----- Available data

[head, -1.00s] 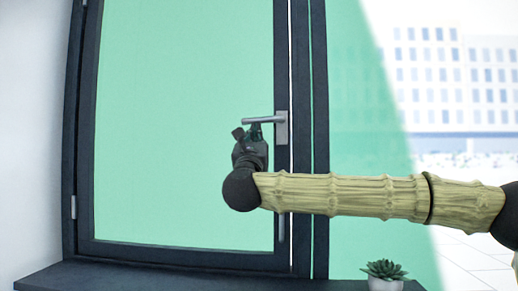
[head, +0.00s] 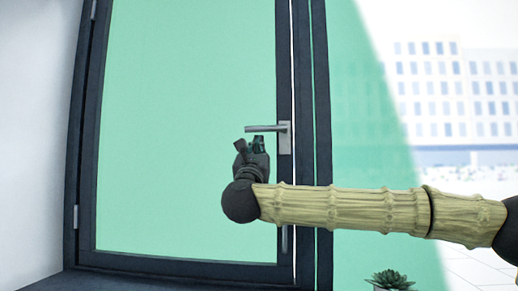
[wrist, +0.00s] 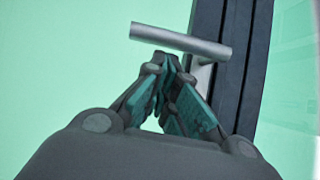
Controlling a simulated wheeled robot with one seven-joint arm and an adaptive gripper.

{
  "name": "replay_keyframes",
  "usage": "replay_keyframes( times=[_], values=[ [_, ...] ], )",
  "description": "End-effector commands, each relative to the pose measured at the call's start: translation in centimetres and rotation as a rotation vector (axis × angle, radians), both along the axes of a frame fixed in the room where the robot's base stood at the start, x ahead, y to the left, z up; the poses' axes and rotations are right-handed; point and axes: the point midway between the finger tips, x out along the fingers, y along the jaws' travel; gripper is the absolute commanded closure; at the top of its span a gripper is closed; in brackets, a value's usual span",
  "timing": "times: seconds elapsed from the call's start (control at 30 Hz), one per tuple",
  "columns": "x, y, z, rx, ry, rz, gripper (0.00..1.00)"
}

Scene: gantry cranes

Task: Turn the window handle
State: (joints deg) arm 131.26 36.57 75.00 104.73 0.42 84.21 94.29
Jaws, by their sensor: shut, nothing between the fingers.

----------

Challenge: Repeat only what lies between the start of the data and the end of the line containing "values=[ [_, ...]", exactly, with pictures left out.

Response for this exercise:
[head, -1.00s] 
[head, +0.00s] 
[wrist, +0.00s] 
Controlling a simulated wheeled robot with one seven-joint arm and an adaptive gripper.

{
  "name": "replay_keyframes",
  "usage": "replay_keyframes( times=[_], values=[ [_, ...] ], )",

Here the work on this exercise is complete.